Gleichzeitig zeigen sich Risse im innerethnischen Gebilde des Landes. Die syrischen Kurden sind gespalten - für und gegen den Assad-Staat. Aber beide Fraktionen träumen seit Jahrzehnten vom Kurdenstaat. Der Irak-Krieg hat ihnen 2003 die Blaupause geliefert: Wenn der Diktator fällt und kein neues System zu sehen ist, kann Autonomie als Vorstufe zum Staat durchgesetzt werden.

Mit einem syrischen Kurden-Rumpfstaat aber wären die Interessen der Türkei bedroht. Assad weiß das und spielt seine Kurden aus, indem er der türkisch-kurdischen Untergrundorganisation PKK in Syrien eine Basis gibt. Er will die Türken reizen.

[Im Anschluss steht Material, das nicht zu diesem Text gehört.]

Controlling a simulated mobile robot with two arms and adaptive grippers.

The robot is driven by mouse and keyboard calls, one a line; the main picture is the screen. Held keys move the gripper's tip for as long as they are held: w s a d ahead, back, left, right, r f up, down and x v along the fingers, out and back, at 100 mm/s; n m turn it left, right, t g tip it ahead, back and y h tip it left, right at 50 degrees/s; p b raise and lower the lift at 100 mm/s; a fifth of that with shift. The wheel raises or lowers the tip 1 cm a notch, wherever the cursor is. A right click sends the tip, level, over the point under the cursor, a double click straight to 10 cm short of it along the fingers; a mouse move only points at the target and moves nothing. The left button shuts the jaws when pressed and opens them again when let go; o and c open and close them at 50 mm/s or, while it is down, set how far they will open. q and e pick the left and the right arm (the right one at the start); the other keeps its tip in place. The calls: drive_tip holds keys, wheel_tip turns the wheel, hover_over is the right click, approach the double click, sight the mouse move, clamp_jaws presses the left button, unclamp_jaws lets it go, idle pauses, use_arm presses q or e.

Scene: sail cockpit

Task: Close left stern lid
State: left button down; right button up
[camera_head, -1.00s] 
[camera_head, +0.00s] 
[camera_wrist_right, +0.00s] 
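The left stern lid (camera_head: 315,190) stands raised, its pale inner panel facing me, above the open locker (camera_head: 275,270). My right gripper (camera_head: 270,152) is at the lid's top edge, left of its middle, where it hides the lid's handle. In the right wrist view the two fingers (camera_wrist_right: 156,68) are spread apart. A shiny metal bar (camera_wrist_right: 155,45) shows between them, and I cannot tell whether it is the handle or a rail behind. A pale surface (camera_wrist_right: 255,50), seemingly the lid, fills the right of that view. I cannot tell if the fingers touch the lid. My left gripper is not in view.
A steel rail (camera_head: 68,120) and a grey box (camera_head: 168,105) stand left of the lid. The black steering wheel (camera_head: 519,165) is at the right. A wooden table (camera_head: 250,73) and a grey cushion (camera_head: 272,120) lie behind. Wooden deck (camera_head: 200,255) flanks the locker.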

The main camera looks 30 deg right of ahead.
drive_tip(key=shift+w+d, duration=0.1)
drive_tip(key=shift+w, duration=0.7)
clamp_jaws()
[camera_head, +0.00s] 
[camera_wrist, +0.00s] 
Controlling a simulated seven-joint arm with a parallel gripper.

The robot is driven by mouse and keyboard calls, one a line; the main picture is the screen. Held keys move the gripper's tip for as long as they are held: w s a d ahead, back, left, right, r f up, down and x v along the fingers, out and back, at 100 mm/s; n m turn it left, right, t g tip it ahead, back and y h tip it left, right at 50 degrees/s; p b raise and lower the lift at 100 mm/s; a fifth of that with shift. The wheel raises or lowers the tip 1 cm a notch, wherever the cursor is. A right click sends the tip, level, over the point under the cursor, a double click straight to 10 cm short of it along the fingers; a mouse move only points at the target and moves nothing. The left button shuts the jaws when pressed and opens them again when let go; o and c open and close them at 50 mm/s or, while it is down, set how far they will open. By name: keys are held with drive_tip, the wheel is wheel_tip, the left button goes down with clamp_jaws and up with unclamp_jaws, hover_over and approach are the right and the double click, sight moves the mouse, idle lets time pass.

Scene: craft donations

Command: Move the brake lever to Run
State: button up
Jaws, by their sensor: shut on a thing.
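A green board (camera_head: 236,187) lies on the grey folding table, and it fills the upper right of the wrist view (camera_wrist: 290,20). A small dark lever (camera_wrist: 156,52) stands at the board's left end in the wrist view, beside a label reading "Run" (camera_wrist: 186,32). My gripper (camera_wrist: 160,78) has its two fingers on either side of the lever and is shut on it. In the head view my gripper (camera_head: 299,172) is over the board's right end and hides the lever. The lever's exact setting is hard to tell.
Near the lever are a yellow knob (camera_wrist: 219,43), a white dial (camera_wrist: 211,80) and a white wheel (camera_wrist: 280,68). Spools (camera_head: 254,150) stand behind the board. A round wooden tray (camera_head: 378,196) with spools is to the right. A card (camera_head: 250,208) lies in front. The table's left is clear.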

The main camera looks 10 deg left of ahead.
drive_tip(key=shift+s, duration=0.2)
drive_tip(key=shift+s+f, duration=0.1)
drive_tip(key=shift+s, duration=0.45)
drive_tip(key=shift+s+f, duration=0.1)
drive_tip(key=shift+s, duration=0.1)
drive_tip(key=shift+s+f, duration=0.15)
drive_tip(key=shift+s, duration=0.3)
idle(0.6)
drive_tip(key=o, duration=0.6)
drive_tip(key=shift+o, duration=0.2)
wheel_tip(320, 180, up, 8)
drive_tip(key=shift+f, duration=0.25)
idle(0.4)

Ein Regionalkrieg könnte Assads letzte Chance sein, die eigene Macht zu retten. Auch an der syrisch-israelischen Grenze zeigt er sein Arsenal und droht mit Chemiewaffen.

Zehn Jahre nach dem Sturz Saddams, anderthalb Jahre nach Beginn der arabischen Rebellionen, nach Tahrir, Jemen und Libyen, sind es der Zynismus Assads und die kalte Realpolitik der Mächte, die den Nahen Osten dauerhaft zu einer Region des Unfriedens machen können. Die Syrer, die seit Monaten für ihre Rechte kämpfen, spielen da keine Rolle mehr.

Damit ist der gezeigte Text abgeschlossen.